The standard explanation…

To explain the disaster, economic historians have pointed to the policies followed by central banks. The standard explanation for the onset of the Great Depression is the tightening of US monetary policy in early 1928 (Friedman and Schwartz 1963, Hamilton 1987). The increase in US interest rates attracted gold from the rest of the world, but the gold inflows were sterilised by the Federal Reserve so that they did not affect the monetary base. This forced other countries to tighten their monetary policies as well, without the benefit of a monetary expansion in the US. From this initial deflationary impulse came currency crises and banking panics that merely reinforced the downward spiral of prices.

… and the not-so-standard

Yet what is often overlooked is the fact that France was doing almost exactly the same thing. In fact, France was accumulating and sterilising gold reserves at a much more rapid rate than the US (see Johnson 1997 and Mouré 2002). Partly as a result of the undervaluation of the franc in 1926, the Bank of France began to accumulate gold reserves at a rapid rate. As Figure 1 shows, France’s share of world gold reserves soared from 7% in 1926 to 27% in 1932.

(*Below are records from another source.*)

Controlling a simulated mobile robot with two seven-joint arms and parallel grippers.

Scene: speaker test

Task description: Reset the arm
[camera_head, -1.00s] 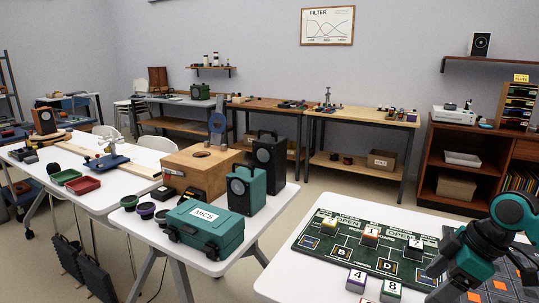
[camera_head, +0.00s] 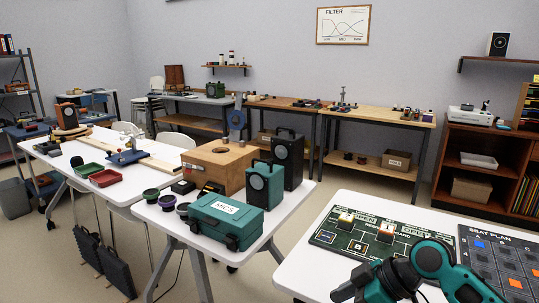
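My right arm, teal and black, comes in from the lower right and bends over the front of the right white table (camera_head: 320,270). Its dark end part (camera_head: 348,290) meets the bottom edge of the picture. I cannot make out the right gripper's fingers or whether they hold anything. My left arm and left gripper are not in view. The arm covers part of the green game board (camera_head: 325,238) and the table's front area.
A grey seat plan panel (camera_head: 500,262) lies right of the board. The middle white table holds a teal case (camera_head: 226,220), a teal speaker (camera_head: 264,187), a black speaker (camera_head: 288,160) and a wooden box (camera_head: 220,165). Open floor (camera_head: 335,180) lies between these tables and the back benches.

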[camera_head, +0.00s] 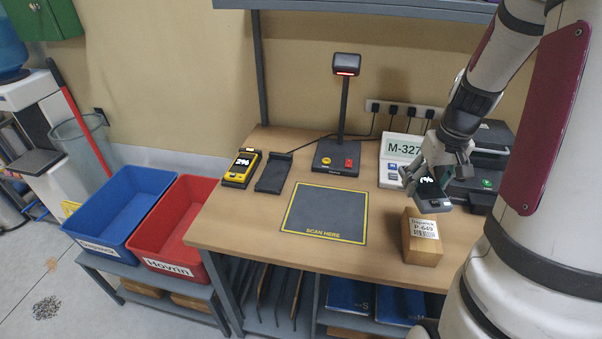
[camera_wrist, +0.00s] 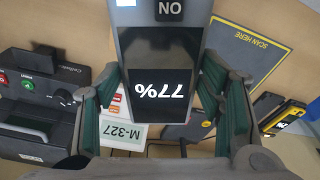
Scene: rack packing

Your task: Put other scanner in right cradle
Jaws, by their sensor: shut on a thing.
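My gripper (camera_head: 424,182) is shut on a grey handheld scanner (camera_head: 434,197), held above the right part of the bench. In the wrist view the scanner (camera_wrist: 160,55) lies between the green-padded fingers, its dark screen reading 77% upside down. A yellow scanner (camera_head: 243,163) sits in the left cradle at the bench's left end; its screen seems to read 2%. The right cradle (camera_head: 273,173), a dark tray just right of it, is empty. My gripper is well to the right of both cradles.
A boxed parcel (camera_head: 422,245) labelled P-649 stands just below the held scanner. A dark scan mat (camera_head: 325,213) and a scanner stand (camera_head: 337,155) lie between it and the cradles. Blue (camera_head: 128,187) and red (camera_head: 172,262) bins stand left.

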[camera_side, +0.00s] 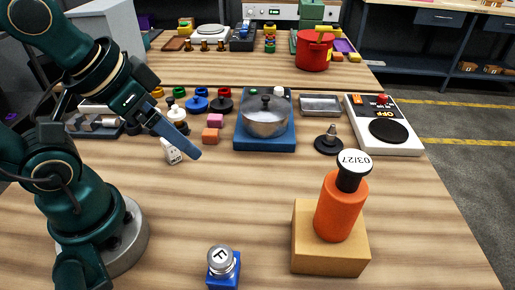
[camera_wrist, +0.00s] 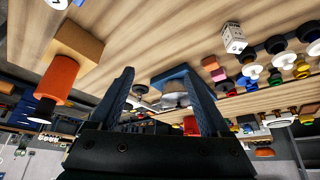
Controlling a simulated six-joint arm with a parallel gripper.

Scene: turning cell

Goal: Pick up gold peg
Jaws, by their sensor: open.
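I cannot single out a gold peg with certainty. Several small brass-coloured pegs (camera_side: 204,45) stand in a row at the back of the scene in the side view, too small to tell apart well. My gripper (camera_side: 194,151) points down and to the right above the left part of the table, far in front of those pegs. In the wrist view my gripper (camera_wrist: 159,73) shows two dark blue fingers spread apart with nothing held between them.
A pot (camera_side: 265,119) sits on a blue base mid-table, with coloured pegs and blocks (camera_side: 213,119) to its left. An orange bottle (camera_side: 341,207) stands on a wooden block (camera_side: 330,262) at front right. A white dotted block (camera_side: 171,152) lies near my fingers.

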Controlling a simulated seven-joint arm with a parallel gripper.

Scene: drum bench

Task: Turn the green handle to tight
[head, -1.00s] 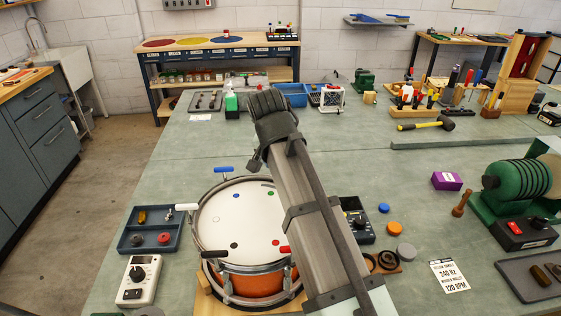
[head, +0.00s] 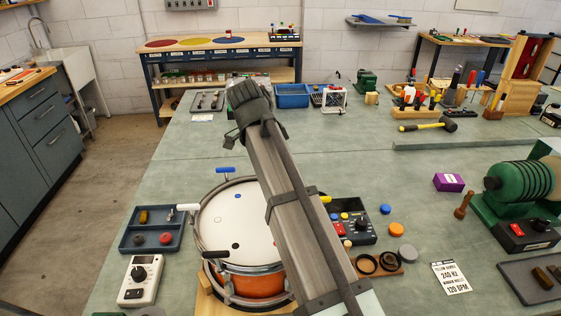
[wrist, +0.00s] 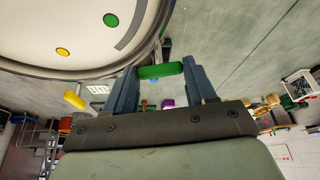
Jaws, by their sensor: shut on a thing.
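The green handle (wrist: 160,71) is a short bar in the wrist view. It lies between the two blue-grey fingers of my gripper (wrist: 161,76), which is shut on it. The handle stands just outside the drum rim. In the wrist view the white drum head (wrist: 75,20) shows a green dot and a yellow dot. In the head view the drum (head: 232,222) has a white head and an orange shell. My arm covers its right side, hiding the green handle and my fingertips there.
Other handles stand around the rim: blue (head: 225,170), white (head: 188,208), black (head: 215,253) and yellow (head: 326,199). A blue parts tray (head: 128,242) and white dial box (head: 139,280) are left of the drum. A control box (head: 360,230) is right of it.

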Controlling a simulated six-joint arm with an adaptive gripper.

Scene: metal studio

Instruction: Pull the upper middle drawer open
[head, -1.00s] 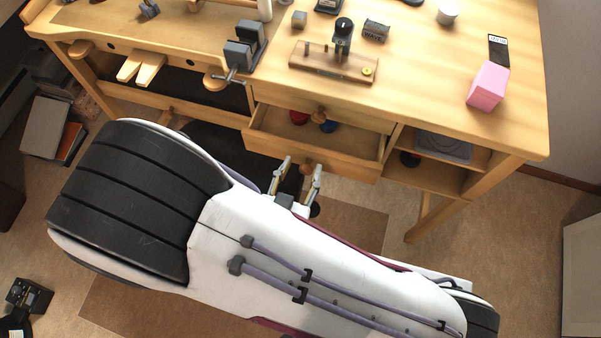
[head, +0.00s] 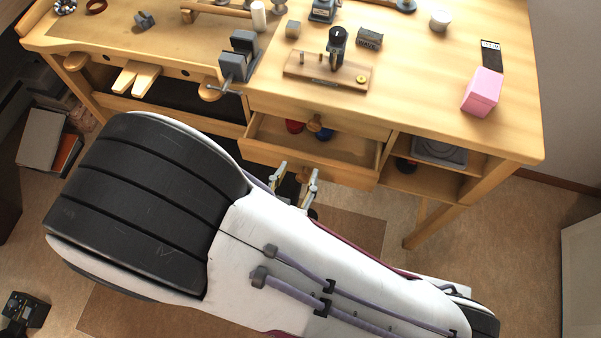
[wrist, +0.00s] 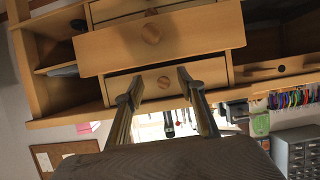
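A wooden drawer (head: 306,171), second from the top in the middle stack, stands partly out of the workbench. Red and blue items lie inside. In the wrist view its front (wrist: 210,32) sticks out, with a round knob (wrist: 151,33). My gripper (head: 298,172) is close to this front in the head view, partly hidden by my arm. In the wrist view my gripper (wrist: 160,86) has its two fingers well apart with nothing between them. The knob appears above the fingertips there. The top drawer's knob (wrist: 164,82) shows farther back, between the fingers in the picture.
The top drawer's knob (head: 315,123) hangs over the open drawer. An open shelf (head: 430,182) is to the right. A vise (head: 238,60) sits on the bench's front edge. A pink box (head: 482,92) and small tools stand on top.

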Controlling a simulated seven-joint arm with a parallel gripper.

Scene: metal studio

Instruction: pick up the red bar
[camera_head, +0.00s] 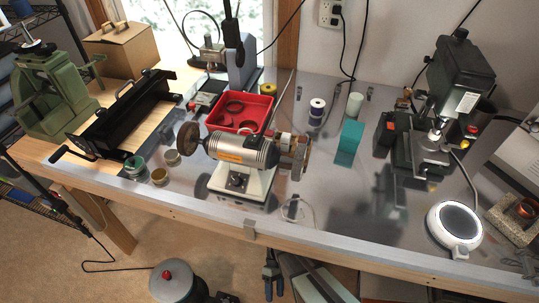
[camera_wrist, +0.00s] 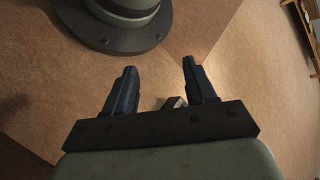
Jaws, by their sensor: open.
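I cannot make out a red bar in either view. The red things I see are a square red bin (camera_head: 240,109) holding dark rings, on the metal bench behind the grinder, and small red parts on other items. My gripper (camera_head: 272,271) shows at the bottom of the head view, low in front of the bench and below its front edge. In the wrist view my gripper (camera_wrist: 158,72) has its two dark blue fingers spread apart, with nothing between their tips and brown floor beyond.
A bench grinder (camera_head: 240,150) stands mid-bench. A black bending tool (camera_head: 125,115) and green press (camera_head: 50,95) stand left. The front bench top is partly clear.

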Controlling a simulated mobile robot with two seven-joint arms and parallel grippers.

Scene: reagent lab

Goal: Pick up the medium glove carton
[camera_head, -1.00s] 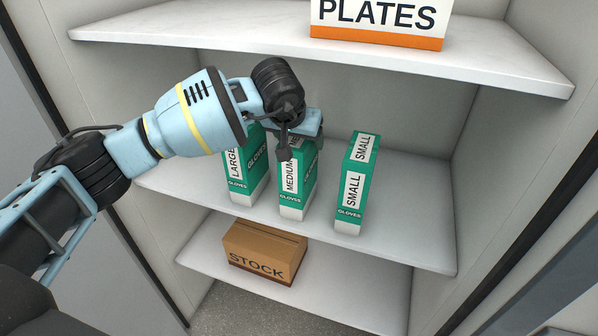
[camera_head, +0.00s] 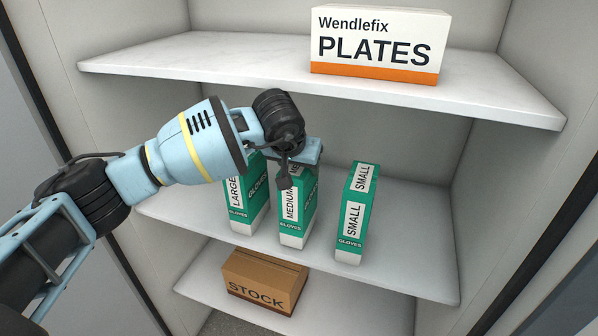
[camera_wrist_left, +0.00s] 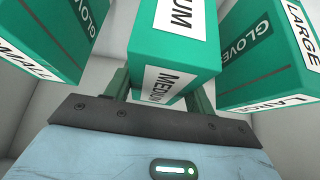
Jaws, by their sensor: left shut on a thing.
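The medium glove carton (camera_head: 292,212) is green and white and stands upright on the middle shelf, between the two other glove cartons. My left gripper (camera_head: 300,165) is at its top, and my arm hides part of the carton there. In the left wrist view the medium carton (camera_wrist_left: 175,55) sits between the fingers of my left gripper (camera_wrist_left: 160,92), which is shut on it. The carton's base appears to rest on the shelf. My right gripper is not in view.
The large glove carton (camera_head: 237,210) stands close on the left and the small glove carton (camera_head: 352,222) on the right. Above is a shelf (camera_head: 200,60) with a plates box (camera_head: 375,45). A stock box (camera_head: 262,280) sits on the lower shelf.

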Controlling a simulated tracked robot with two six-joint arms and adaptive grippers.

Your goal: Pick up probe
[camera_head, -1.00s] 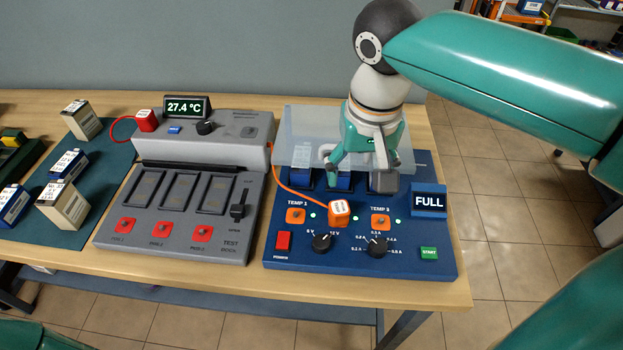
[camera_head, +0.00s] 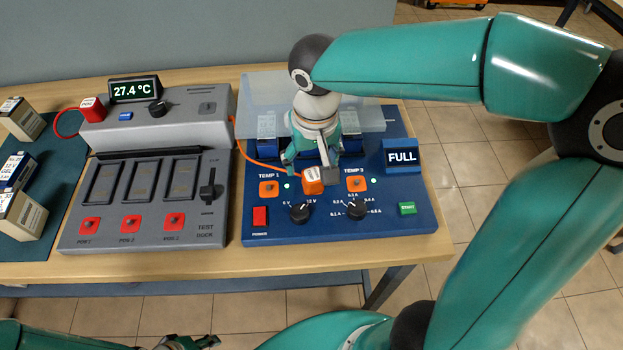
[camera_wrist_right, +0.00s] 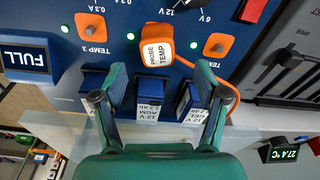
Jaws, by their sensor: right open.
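The orange probe (camera_head: 313,182), with a white label reading PROBE TEMP, sits on the blue charger panel (camera_head: 230,233) between the TEMP 1 and TEMP 3 sockets. An orange cable runs from it to the left. It also shows in the right wrist view (camera_wrist_right: 152,42). My right gripper (camera_head: 309,174) is open just behind the probe. In the right wrist view its two fingers (camera_wrist_right: 160,78) are spread to either side of the probe's line, with the probe ahead of the tips and nothing held. My left gripper (camera_head: 190,343) shows only partly at the bottom edge; its jaws are unclear.
A clear raised cover (camera_head: 262,88) and blue batteries (camera_head: 267,124) stand behind the probe. Knobs (camera_head: 300,212) lie in front of it, and the FULL display (camera_head: 402,156) is to the right. The grey test dock (camera_head: 75,235) is to the left.

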Figure 1. Share of world gold reserves

The redistribution of gold put other countries under enormous deflationary pressure. In 1929, 1930, and 1931, the rest of the world lost the equivalent of about 8% of the world’s gold stock, an enormous proportion – 15% – of the rest of the world’s December 1928 reserve holdings. This massive redistribution of gold would not have been a problem for the world economy if the US and France had been monetising the gold inflows. Then the gold inflows would have led to a monetary expansion in those countries, just as the gold outflows from other countries led to a monetary contraction for them. That would have been playing by the “rules of the game” of the classical gold standard. But during the interwar gold standard, there were no agreed-upon rules of the game, and both France and the US were effectively sterilising the inflows to ensure that they did not have an expansionary effect.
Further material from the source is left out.